Tanambogo was only one small, early part of the Guadalcanal campaign; Item Company would see more heavy combat in the months to come. Farris continued his record of excellent service and was rewarded with another promotion on 1 October 1942. He was likely one of the youngest sergeants in his regiment, if not the entire Marine force on Guadalcanal. Farris beat the odds in the Solomon Islands; while he lost weight (at five feet, ten inches and 139 pounds, he did not have much to lose) and friends (nineteen Item Company Marines lost their lives in action), he made it through without any serious injury or mishap. The sergeant and his surviving comrades left the Solomons at the end of January 1943 for a long and well-deserved spell of rest, recreation, and re-training in New Zealand.
Fred Farris would not be so fortunate in his next battle. On 20 November 1943, the Third Battalion, 2nd Marines spearheaded the assault on Tarawa’s Red Beach One – a fight that gave them their lasting nickname of “the Betio Bastards.” Item Company was theoretically in a reserve wave, but the two lead companies were so badly mauled that it hardly mattered. Casualties in the battalion reached nearly fifty percent in the first few hours of the battle, and many Marines were pinned behind the questionable safety of a low sea wall.
Sergeant Farris managed to get ashore in one piece and spotted a large Japanese pillbox that was firing down the beach and holding up his company. After positioning his squad to provide covering fire, Farris edged as close as he could to the pillbox aperture. Then, pitching grenades and firing his rifle, he attacked head-on, wiping out the defenders in a furious flurry. Marines poked their heads up, saw the threat was neutralized and started moving forward. Farris, however, had no time to contemplate his deeds. A shell exploded nearby, riddling him with shrapnel. The nineteen-year-old sergeant fell dead on the ground. He would be awarded a posthumous Silver Star Medal for his actions on 20 November 1943.

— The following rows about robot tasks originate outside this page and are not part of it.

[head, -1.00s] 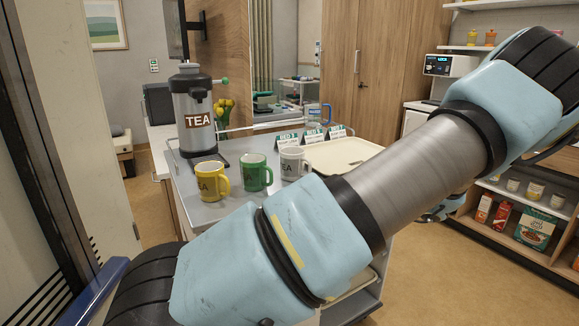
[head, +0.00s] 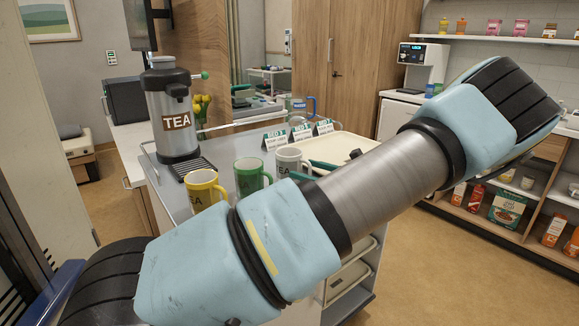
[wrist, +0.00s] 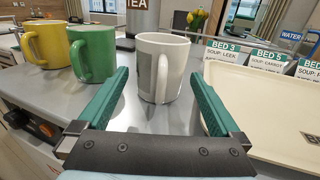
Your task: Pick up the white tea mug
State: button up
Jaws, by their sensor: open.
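The white tea mug (wrist: 163,66) stands upright on the grey cart top (wrist: 128,114), straight ahead of my gripper (wrist: 158,95) in the wrist view. The two green fingers are apart, one on each side of the mug's near part, and its handle faces me. I cannot tell whether either finger touches it. In the head view the white mug (head: 290,161) stands right of a green mug (head: 251,175). My arm covers most of my gripper there; only a green part shows beside the white mug.
A yellow mug (head: 206,188) stands left of the green one. A cream tray (head: 348,147) lies close on the right. Bed cards (head: 300,132) stand behind. The tea urn (head: 172,110) is at the back left. A water jug (head: 300,104) stands farther back.

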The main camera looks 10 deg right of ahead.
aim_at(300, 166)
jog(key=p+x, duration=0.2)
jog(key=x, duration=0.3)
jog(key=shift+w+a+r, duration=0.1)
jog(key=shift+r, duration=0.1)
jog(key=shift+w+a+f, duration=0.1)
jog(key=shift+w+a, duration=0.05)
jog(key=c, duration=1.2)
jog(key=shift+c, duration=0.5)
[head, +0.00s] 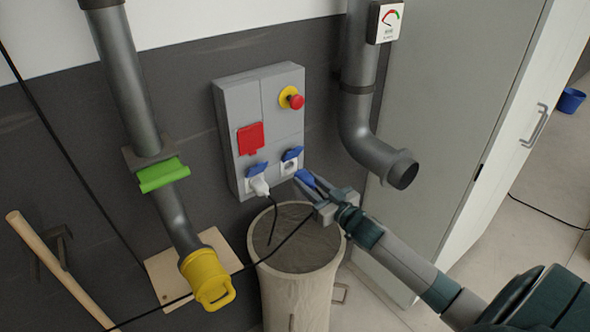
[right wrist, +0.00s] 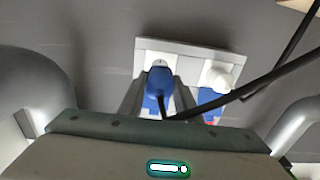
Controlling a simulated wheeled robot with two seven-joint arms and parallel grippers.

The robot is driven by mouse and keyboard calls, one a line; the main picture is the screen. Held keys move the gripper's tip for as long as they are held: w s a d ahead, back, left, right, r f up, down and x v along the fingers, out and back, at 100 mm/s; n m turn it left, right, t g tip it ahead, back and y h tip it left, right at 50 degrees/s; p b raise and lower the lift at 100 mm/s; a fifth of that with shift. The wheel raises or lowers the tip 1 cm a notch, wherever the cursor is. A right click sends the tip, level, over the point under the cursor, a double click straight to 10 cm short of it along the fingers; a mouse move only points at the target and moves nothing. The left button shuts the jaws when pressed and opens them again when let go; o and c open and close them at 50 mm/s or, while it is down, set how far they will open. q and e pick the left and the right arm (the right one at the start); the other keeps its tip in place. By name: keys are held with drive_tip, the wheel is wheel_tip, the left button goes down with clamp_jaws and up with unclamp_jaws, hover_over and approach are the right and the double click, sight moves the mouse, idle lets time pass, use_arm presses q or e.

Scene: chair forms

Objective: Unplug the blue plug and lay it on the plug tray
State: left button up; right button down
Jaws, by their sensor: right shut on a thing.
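The blue plug (head: 306,178) is between the fingers of my right gripper (head: 308,185), which is shut on it. It also shows in the right wrist view (right wrist: 160,82), with a finger on each side. The plug is close to the right socket (head: 289,165) of the grey wall box (head: 240,128). That socket's white face shows under its raised blue lid, and the plug looks just off it. A black cable runs from the plug towards the lower left. I cannot make out a plug tray for certain. My left gripper is not in view.
A white plug (head: 259,186) sits in the left socket, its cord hanging down. A round, grey-topped drum (head: 300,245) stands below the box. A grey pipe (head: 363,120) hangs to the right, near a cabinet (head: 440,110). A yellow-capped pipe (head: 207,278) is at the left.

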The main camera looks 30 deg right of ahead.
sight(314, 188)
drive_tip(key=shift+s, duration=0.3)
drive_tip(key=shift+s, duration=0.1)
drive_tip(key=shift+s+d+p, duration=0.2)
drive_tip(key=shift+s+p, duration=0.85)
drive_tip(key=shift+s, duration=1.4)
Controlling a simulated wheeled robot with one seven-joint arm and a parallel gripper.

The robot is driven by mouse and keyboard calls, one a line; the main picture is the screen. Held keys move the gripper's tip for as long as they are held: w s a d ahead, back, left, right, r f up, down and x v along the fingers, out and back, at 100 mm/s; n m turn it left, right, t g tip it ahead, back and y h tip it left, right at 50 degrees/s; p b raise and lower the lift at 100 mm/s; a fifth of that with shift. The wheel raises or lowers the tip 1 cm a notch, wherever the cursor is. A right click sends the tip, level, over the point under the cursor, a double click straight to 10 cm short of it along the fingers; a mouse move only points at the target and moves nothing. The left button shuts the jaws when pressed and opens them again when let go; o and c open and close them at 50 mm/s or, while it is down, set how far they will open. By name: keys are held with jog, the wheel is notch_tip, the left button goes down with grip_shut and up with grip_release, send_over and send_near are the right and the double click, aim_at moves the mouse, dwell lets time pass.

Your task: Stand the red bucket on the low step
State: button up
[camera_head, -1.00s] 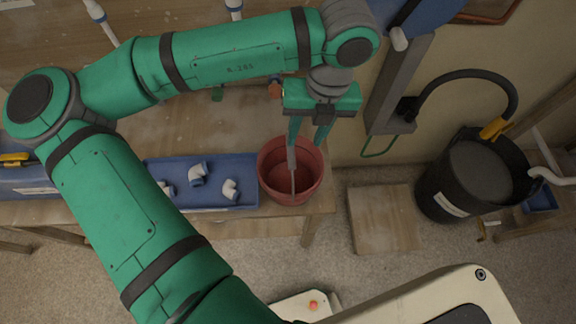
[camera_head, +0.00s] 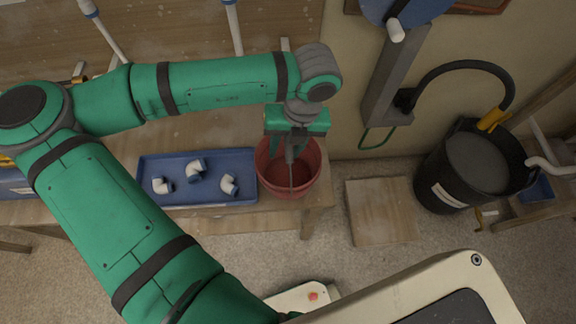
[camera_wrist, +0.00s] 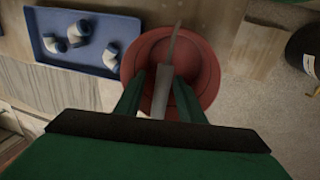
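The red bucket (camera_head: 312,165) stands upright at the right end of the wooden bench, beside the blue tray. Its grey handle stands raised across the opening. In the wrist view the bucket (camera_wrist: 207,60) lies below my gripper, and its handle (camera_wrist: 172,45) runs between my fingers. My gripper (camera_head: 288,152) is over the bucket's mouth with the fingers on either side of the handle. The fingers look apart, with a narrow gap to the handle. The low step (camera_head: 382,212) is a bare wooden slab on the floor, right of the bench; it also shows in the wrist view (camera_wrist: 255,48).
The blue tray (camera_head: 220,197) with white pipe elbows (camera_head: 196,170) lies left of the bucket. A black tub (camera_head: 437,170) with a hose stands right of the step. A grey wall post (camera_head: 395,85) rises behind. The floor in front of the step is clear.

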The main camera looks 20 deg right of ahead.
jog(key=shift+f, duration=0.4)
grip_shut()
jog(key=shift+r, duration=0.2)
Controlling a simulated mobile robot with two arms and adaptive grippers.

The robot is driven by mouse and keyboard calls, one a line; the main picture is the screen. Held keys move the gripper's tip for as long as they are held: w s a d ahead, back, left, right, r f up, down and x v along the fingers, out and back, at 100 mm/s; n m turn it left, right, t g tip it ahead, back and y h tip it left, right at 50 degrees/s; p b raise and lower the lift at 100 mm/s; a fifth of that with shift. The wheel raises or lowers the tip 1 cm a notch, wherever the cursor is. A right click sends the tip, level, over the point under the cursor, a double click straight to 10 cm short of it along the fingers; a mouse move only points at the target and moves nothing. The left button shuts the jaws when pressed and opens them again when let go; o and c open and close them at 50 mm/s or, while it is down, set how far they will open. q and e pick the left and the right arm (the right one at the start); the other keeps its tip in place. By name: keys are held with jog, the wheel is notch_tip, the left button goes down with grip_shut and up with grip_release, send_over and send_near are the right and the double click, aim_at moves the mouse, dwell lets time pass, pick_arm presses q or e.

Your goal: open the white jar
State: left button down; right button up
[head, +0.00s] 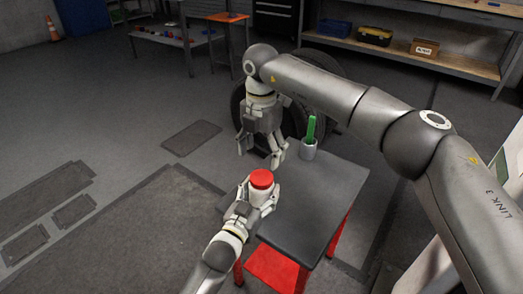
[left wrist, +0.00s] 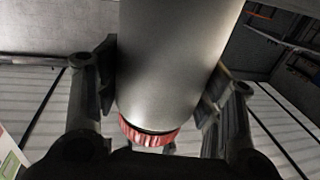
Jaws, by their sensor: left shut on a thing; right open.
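The white jar (left wrist: 170,60), looking pale grey, has a red ribbed lid (left wrist: 150,133). The red lid (head: 261,178) is on the jar and faces up in the head view. My left gripper (left wrist: 165,90) is shut on the jar body, with one finger on each side. In the head view my left gripper (head: 257,198) hides most of the body, at the left edge of the small table. I cannot tell whether the jar touches the tabletop. My right gripper (head: 259,158) is open and empty, pointing down, behind and above the lid and apart from it.
The small dark-topped table (head: 305,205) has red legs and a red lower shelf (head: 272,268). A grey cup (head: 308,151) with a green object (head: 311,128) stands at its back. The tabletop's middle is clear. A dark tyre (head: 237,105) is behind my right gripper.

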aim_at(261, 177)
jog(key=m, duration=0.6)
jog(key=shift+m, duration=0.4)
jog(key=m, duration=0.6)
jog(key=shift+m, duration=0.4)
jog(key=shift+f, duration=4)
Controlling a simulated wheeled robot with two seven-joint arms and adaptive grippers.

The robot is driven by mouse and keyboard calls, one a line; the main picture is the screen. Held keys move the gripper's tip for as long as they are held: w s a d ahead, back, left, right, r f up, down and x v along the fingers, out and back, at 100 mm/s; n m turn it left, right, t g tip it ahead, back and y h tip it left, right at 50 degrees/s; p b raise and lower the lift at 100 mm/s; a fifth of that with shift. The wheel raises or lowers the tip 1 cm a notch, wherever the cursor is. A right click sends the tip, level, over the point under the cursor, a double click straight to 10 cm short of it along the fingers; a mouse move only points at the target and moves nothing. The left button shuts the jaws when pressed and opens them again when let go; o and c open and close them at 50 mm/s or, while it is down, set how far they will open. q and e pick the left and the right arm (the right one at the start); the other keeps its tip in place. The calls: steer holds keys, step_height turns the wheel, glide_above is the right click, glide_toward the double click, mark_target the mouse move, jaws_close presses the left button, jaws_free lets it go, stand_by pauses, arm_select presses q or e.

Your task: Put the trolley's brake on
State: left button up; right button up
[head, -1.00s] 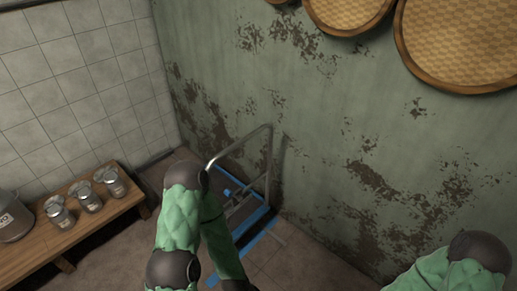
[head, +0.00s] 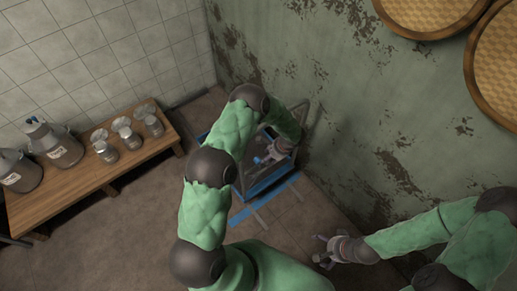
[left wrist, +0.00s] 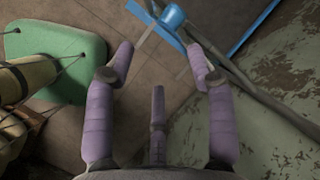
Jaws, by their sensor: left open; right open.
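The trolley (head: 302,118) stands against the green wall, with a metal handle frame and a low blue-edged base. My left arm reaches over it and hides much of it. My left gripper (head: 266,156) is low over the trolley, open and empty. In the left wrist view, its fingers (left wrist: 160,55) are spread. A blue knob (left wrist: 172,16) lies just beyond and between the fingertips, apart from them. Grey bars run beside it. Which part is the brake I cannot tell for sure. My right gripper (head: 325,251) is open and empty above the floor, right of the trolley.
A wooden bench (head: 95,180) along the tiled wall holds metal cans (head: 60,148) and several small canisters (head: 125,130). Blue tape (head: 264,200) marks the floor before the trolley. Round woven trays (head: 430,12) hang on the green wall. Floor between bench and tape is clear.

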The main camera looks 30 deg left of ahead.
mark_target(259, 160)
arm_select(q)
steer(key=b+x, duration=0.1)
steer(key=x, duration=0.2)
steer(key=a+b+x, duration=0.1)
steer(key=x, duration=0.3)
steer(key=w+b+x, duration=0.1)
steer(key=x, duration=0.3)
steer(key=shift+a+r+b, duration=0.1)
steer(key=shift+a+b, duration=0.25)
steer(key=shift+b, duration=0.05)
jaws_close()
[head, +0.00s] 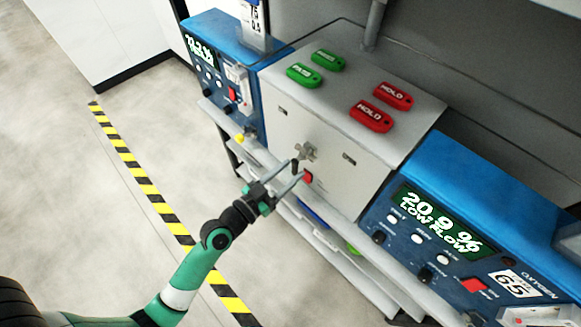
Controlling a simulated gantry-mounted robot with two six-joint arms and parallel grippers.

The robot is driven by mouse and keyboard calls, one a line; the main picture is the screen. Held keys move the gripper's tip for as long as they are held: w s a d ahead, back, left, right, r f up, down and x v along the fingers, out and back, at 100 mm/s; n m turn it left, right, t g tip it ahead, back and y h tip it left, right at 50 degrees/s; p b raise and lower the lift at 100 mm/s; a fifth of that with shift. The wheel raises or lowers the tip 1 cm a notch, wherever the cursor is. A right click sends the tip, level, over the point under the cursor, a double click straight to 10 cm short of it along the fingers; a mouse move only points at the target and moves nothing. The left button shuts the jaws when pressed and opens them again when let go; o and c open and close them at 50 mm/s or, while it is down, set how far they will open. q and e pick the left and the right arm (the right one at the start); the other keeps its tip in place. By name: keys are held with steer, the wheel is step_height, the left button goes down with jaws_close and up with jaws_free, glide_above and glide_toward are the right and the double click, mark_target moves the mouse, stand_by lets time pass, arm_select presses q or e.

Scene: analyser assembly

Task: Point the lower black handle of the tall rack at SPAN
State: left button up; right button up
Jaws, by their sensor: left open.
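A grey metal box (345,130) stands in the middle of the bench between two blue analysers. On its front is a metal cross-shaped fitting (306,152). A small black handle (295,164) shows just below and left of that fitting, and a red part (308,177) sits to its lower right. My left gripper (284,175) is open in front of the box, its fingertips close to the black handle. I cannot tell whether they touch it. No SPAN marking is readable. My right gripper is not in view.
Green PASS tags (304,75) and red HOLD tags (371,116) lie on top of the box. The right blue analyser (410,240) reads 20.9 % LOW FLOW. The left blue analyser (215,25) has a display too. Yellow-black tape (145,185) crosses the open floor at left.

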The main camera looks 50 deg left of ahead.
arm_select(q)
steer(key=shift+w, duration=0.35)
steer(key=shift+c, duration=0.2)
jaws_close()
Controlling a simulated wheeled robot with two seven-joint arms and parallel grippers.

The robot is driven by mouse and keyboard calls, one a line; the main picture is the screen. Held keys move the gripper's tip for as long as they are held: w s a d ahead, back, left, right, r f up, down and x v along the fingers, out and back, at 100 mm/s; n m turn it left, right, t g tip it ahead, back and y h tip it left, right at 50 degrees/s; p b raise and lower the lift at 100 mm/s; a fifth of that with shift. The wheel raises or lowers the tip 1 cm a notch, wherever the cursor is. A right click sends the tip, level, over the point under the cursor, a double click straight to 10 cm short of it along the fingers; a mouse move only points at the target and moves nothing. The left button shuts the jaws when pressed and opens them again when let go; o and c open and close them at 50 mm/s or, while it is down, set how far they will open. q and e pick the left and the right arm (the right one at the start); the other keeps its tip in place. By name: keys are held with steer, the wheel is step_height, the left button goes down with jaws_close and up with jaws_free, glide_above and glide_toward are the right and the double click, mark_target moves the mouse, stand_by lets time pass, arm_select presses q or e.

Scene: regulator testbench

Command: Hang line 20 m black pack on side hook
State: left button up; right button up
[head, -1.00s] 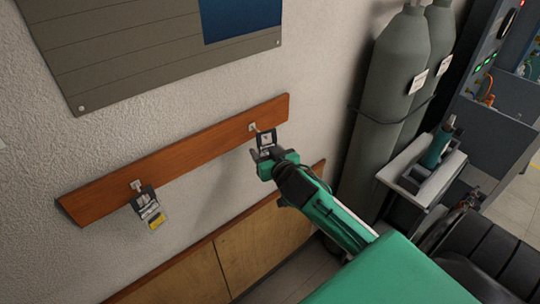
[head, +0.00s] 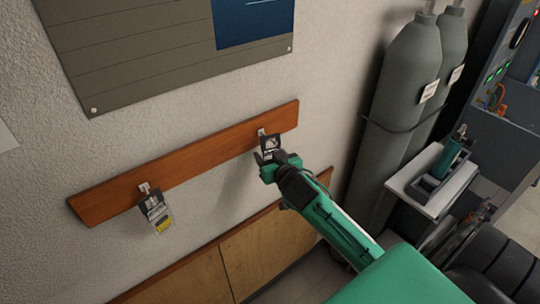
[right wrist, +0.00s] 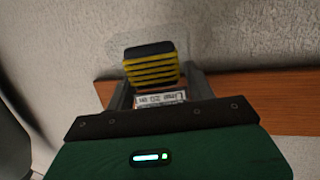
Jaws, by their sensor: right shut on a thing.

When the battle ended, burial parties scoured the island for the remains of the dead. One such group collected Fred Farris’ body and brought him to a collection point. Twenty-one Marines – including thirteen from I/3/2 – were buried in this location, which the Marines designated as “Cemetery B.” Sergeant Farris was the first one laid to rest – importantly, he was identified at the time of his burial. Individual grave markers at “Cemetery B” were destroyed in the months that followed the battle; a large memorial cross inscribed with the names was installed in its place. The Navy re-designated the site as “Cemetery #10.”
In 1946, a team from the 604th Quartermaster Graves Registration Company dug up the cross (which, confusingly, they called Cemetery 18) and found the remains of nineteen men, many of them carrying live grenades and ammunition. Most of the dead were quickly identified by dog tags or personal effects; dental technicians were able to confirm several others by comparing tooth charts. When the investigations ended in 1949, only five Marines remained unaccounted for. Among them was nineteen-year-old Sergeant Fred Farris.
Unidentifiable remains from this cemetery were given formal burials in the National Memorial Cemetery of the Pacific in 1949. In recent years, these graves have been exhumed once again, and the remains tested using modern identification methods. One set, recovered from Betio seven decades ago and nameless ever since, turned out to be Fred Farris. He was officially identified on 14 April 2020, and is finally considered accounted for.
Welcome home, Sergeant Farris. Semper Fi.